Lom plai digelar sebagai bentuk penghormatan terhadap Puteri Long Diang Yung yang mengorbankan dirinya demi warga yang terkena bencana kelaparan. Masyarakat Wehea meyakini sang putri kemudian menjelma menjadi tanaman padi.
Padi jelmaan sang putri diberi nama Plai Long Diang Yung. Padi tersebut dipanen tiada habis-habisnya, hingga dibagikan kepada masyarakat sebagai benih untuk ditanam. Dari hasil tanaman padi, warga tidak lagi kelaparan. Mereka mulai hidup makmur dan sejahtera.
Untuk mengenang hal itu, maka setiap usai panen masyarakat Wehea selalu menggelar upacara lom plai.

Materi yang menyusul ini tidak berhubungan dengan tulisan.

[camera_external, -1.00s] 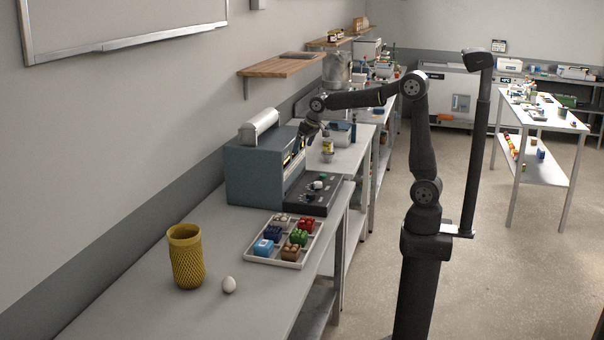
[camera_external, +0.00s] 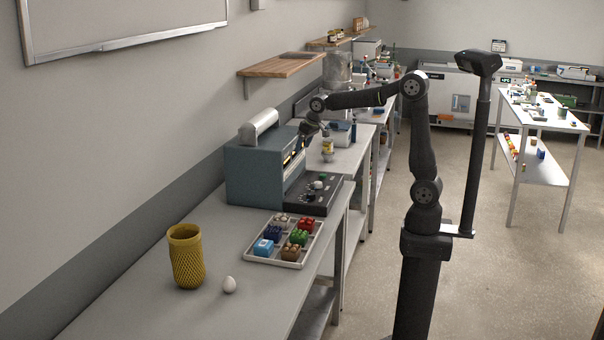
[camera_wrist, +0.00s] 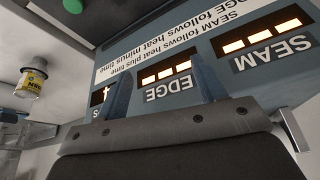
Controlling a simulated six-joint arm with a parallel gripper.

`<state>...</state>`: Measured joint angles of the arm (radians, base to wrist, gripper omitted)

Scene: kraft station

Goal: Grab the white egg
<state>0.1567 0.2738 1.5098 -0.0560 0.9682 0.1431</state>
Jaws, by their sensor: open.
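The white egg (camera_external: 229,284) rests on the grey bench (camera_external: 140,312) near its front end, just right of the yellow textured cup (camera_external: 186,258). My gripper (camera_external: 304,138) is far from the egg, farther along the bench in front of the blue-grey machine. In the wrist view my gripper (camera_wrist: 160,92) is open, its two blue-grey fingers apart with nothing seen between them. Behind them is the machine's panel, marked EDGE and SEAM, with lit displays. The egg is not in the wrist view.
The blue-grey machine (camera_external: 262,168) stands on the bench against the wall. A tray (camera_external: 262,258) of coloured blocks lies between it and the egg. A small yellow-labelled jar (camera_wrist: 31,80) is at the left of the wrist view.

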Selain itu, lom plai merupakan sebuah ungkapan syukur dari masyarakat Dayak Wehea atas capaian hasil panen yang mereka peroleh dari musim tanam sebelumnya sekaligus sebagai doa agar musim panen berikutnya mendapat hasil yang juga berlimpah.
Tradisi peninggalan leluhur ini terus dilestarikan hingga saat ini. Kini tak hanya warga suku Dayak Wehea dan para tamu undangan, acara turun-temurun yang digelar tahunan ini juga menarik kedatangan para wisatawan, baik nasional maupun mancanegara.